From an urn containing $a$ white and $b$ black balls, balls are drawn one by one at random according to the following rules:
(i) at any drawing, if the ball drawn is white, then it is returned to the urn,
(ii) if it is black, it is replaced by a white ball (from another collection of balls).

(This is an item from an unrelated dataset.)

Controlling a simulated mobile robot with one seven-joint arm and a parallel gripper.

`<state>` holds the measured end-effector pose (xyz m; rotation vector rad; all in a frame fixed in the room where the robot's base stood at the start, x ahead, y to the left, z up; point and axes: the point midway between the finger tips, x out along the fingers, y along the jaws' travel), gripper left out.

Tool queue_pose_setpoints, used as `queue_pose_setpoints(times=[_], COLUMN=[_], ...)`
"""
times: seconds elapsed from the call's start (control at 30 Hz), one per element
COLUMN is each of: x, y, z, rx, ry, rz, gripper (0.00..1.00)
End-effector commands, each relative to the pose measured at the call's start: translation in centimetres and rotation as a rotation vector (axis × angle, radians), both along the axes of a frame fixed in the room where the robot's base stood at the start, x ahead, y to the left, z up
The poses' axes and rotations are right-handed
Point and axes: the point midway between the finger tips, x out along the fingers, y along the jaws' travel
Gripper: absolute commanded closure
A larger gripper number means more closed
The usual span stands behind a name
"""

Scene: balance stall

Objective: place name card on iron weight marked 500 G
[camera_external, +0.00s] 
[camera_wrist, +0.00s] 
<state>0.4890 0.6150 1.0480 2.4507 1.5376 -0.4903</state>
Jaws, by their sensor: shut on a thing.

After n such operations, a ball is drawn from the urn. let $W_n$.denote the number of white balls in the urn after the foregoing operations has been repeated n times. I have the following recursive equation for the question $$\mathbb{E}W_{n+1}=\left(1-\frac{1}{a+b}\right)\mathbb{E}W_n +1 $$ My question is how can ı use the above equation to prove the following recursive equation ? $$\mathbb{E}W_{n}= a+b-b\left(1-\frac{1}{a+b}\right)^n$$
Do you have any advice? I have tried to write the second equation for $n =1,2,\cdots$ but I could not get any connection between them ?
You want to solve,
$$x_{n+1}=cx_{n}+1$$
Define,
$$x_n=u_n+\frac{1}{1-c}$$
Then we have,
$$u_{n+1}=cu_n$$
This is a much easier recurrence to solve. If we start at $u_0$ to get to the next term we multiply by $c$, and multiplying by $c$ more than once results in a power,
$$u_n=u_0c^n=\left(x_0-\frac{1}{1-c}\right)c^n$$
$$x_n=u_n+\frac{1}{1-c}=\left(x_0-\frac{1}{1-c}\right)c^n+\frac{1}{1-c}$$
In your example we have,
$$1-\frac{1}{a+b}=c$$
$$x_0=a$$
$$\mathbb{E}W_n=x_n$$
Going back to the definition I made, how did I come up with $\frac{1}{1-c}$?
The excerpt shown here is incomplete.